Moreover, State added that “Christians reportedly continued to face discrimination and violence at the hands of violent extremist groups. NGOs reported social conventions and religious proscriptions continued to make conversions – especially Muslim-to-Christian conversions, which remained banned by law – relatively rare. These groups also reported that societal pressure continued to force converts to relocate within the country or to emigrate in order to practice their new religion openly.”
One of the most disappointing aspects of Washington’s misadventures in both Iraq and Syria is the failure most anyone in the War Party to undertake any rethink, show any repentance, or exhibit any sorrow over the death and destruction that resulted from their policies.
They did not intend to unleash hell upon civilians, of course, but hundreds of thousands of Iraqis, Syrians, and others died in the “global war on terrorism.” Yet most US policymakers appear to channel Madeleine Albright and believe that the price, mostly paid by other people, nevertheless was worth it. After all, insisted Albright, we stand taller and see further.
Paying an especially high price were Christians and other religious minorities. Yet many conservative Christian leaders seemed more interested in pandering to politicians than supporting foreign believers and pushed the Bush administration’s war campaign. Some evangelicals even imagined conquering new fields for planting the Gospel. After the invasion resulted in carnage, especially among Christian ranks, few religious leaders were inclined to rethink their militaristic stands, which seemed so contrary to the presentation of Jesus as the “Prince of Peace.” Even then, before Donald Trump, many evangelicals were loyal, even reflexive Republican foot soldiers.
Horrendous violence has ravaged minority religious communities throughout the Middle East. Most responsible are the vicious, hate-filled extremists ready to kill those who believe differently. Thankfully, the worst of the violence has ebbed.
Nevertheless, Washington policymakers have done more than their share to destroy indigenous religious minorities throughout the Middle East. Many on the right have done so while posing as friends of the persecuted, penning articles and issuing statements of support for the victims of their own policies. The GOP paladins also befriended some of the worst, most vicious, religious despotisms, such as Saudi Arabia. Credulous evangelicals have even made a couple pilgrimages to the Kingdom, where Crown Prince Mohammed “Slice ‘n Dice” bin Salman, who not only murders but dismembers his critics, expressed his warm greetings.

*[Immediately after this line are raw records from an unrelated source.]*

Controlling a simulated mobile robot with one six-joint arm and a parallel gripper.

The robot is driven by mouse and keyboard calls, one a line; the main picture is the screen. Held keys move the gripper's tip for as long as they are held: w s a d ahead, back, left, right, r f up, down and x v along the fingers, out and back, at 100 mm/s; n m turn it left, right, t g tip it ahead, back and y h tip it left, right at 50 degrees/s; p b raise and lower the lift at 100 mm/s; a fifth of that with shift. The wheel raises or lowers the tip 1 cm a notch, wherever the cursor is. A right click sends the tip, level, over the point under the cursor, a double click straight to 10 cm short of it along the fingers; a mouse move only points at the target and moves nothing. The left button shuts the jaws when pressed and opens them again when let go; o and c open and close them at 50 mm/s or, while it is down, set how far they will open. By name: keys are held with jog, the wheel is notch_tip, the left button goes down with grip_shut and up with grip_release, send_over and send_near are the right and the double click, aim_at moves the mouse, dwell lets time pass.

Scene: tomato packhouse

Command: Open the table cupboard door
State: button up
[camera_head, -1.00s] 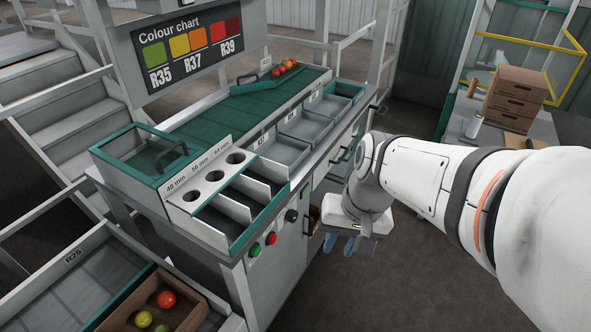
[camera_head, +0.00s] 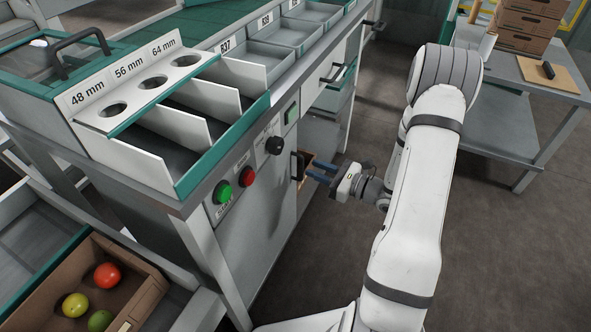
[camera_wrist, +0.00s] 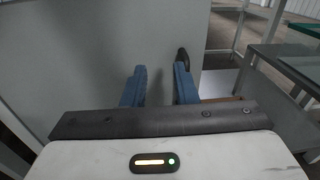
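The table cupboard door (camera_head: 262,223) is a grey panel in the table's side below the push buttons. It looks shut or nearly so. Its black upright handle (camera_head: 297,166) is near the door's right edge. In the wrist view the door (camera_wrist: 85,50) fills the left, and the handle (camera_wrist: 183,57) shows just beyond the right finger, partly hidden by it. My gripper (camera_head: 318,172) has blue fingers pointing at the handle from the right. In the wrist view my gripper (camera_wrist: 158,86) is open, with nothing between its fingers. I cannot tell whether a finger touches the handle.
Green (camera_head: 222,192) and red (camera_head: 248,177) buttons and a black knob (camera_head: 275,146) are above the door. A side table (camera_head: 490,105) with boxes stands at right. Floor (camera_head: 480,240) is clear between.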

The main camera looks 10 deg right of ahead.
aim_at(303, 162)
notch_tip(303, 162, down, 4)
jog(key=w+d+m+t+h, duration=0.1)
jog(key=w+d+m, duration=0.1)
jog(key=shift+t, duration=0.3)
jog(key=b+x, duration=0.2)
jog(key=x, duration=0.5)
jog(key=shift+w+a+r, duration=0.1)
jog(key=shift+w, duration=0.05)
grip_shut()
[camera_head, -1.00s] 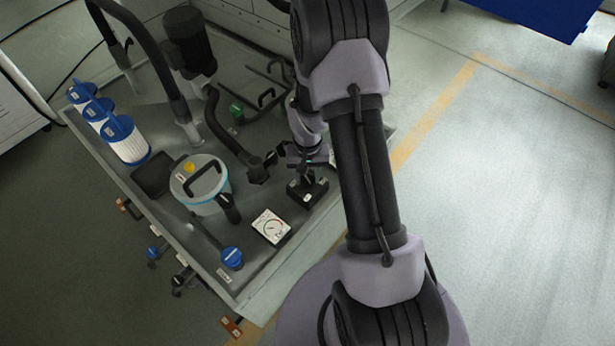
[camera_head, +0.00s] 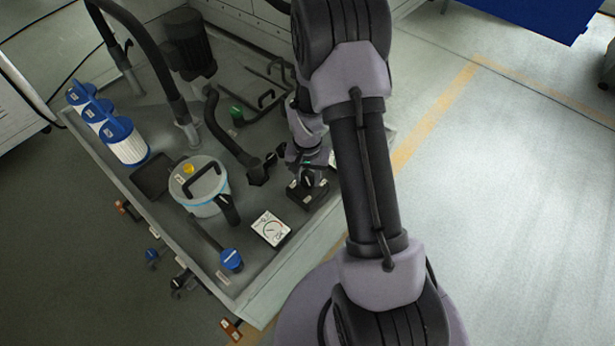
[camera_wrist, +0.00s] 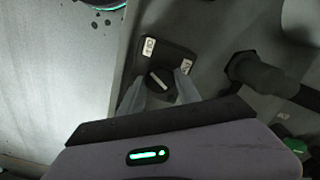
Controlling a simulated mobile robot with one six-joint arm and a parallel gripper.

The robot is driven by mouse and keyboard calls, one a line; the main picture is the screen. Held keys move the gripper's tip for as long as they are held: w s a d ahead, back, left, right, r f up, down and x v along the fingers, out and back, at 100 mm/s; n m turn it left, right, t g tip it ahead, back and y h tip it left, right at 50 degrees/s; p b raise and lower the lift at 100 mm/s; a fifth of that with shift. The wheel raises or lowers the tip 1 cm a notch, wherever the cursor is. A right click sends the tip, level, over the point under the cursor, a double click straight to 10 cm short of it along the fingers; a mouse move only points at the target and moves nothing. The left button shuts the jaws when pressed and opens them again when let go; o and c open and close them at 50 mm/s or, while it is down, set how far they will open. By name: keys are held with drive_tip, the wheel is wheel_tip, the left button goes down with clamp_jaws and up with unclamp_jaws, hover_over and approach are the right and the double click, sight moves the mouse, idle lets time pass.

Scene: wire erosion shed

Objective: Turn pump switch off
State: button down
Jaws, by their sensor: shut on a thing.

If Christian conservatives really want to help fellow believers, they should take a new view of the Prince of Peace and oppose promiscuous intervention and war. That won’t end evil in the world. But it would stop making Americans complicit in so much destruction of human life and so many violations of human rights. Those who, in the words of John Quincy Adams, go “abroad in search of monsters to destroy” very often create new monsters that cause even greater harm.
Doug Bandow is a Senior Fellow at the Cato Institute and former Special Assistant to President Ronald Reagan. He is the author of Foreign Follies: America’s New Global Empire.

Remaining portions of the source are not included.